Micromagnetic studies on resolution limits of magnetic force microscopy tips with different magnetic anisotropy

Abstract

In magnetic force microscopy (MFM), it is effective to control the magnetic properties of the coating materials on the MFM tip to achieve higher resolution. In this work, the effect of the magnetic anisotropy of the tip-coating, such as perpendicular magnetic anisotropy (PMA), in-plane magnetic anisotropy (IMA), and random magnetic anisotropy (RMA), on the MFM image resolution are studied by micromagnetics. An accurate 3 D micromagnetic model of the CoPt pyramid MFM tip, with a cone angle of 37°, tip height of 120 nm, coating thickness of 7.6 nm, and average grain size of about 8.8 nm, was setup to calculate the domain structure and the stray field of the tip.

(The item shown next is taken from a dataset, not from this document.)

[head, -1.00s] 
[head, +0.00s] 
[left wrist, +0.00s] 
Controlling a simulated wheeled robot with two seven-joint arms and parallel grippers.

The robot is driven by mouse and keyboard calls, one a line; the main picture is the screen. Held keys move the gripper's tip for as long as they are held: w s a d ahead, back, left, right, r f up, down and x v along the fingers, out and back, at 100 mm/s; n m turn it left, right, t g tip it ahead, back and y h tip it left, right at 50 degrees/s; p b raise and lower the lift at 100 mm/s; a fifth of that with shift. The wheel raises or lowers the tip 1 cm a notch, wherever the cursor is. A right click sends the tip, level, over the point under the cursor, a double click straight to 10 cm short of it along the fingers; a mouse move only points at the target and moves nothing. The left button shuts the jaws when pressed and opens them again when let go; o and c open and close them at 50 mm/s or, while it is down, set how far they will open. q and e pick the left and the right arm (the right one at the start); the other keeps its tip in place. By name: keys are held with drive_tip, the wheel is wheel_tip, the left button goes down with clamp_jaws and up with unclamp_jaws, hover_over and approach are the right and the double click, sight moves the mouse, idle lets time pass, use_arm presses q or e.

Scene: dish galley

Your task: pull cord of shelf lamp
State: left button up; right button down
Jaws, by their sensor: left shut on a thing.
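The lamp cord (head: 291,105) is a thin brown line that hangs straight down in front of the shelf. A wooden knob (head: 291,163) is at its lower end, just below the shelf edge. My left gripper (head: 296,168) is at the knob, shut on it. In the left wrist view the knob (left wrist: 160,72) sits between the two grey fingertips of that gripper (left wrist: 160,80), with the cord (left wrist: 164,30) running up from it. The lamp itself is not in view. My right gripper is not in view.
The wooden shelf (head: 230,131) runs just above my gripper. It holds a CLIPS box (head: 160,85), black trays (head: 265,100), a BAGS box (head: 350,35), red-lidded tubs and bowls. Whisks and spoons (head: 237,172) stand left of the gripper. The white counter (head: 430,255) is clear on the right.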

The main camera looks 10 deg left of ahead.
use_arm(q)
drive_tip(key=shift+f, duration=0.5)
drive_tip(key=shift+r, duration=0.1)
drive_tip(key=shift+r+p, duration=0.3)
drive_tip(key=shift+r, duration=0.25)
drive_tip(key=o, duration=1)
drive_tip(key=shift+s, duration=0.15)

A CoPt disk medium, with a bit size of 24 × 32 nm2 and film thickness of 8 nm, was chosen for image simulation. The PMA tip is advantageous in low scan height (SH) measurement with little tip-sample interaction due to its sharp and small stray field, while the IMA tip will disturb the magnetic moments of the medium at a low SH due to its strong stray field, and the RMA tip cannot read the bits with clear image contrast due to its broader field distribution.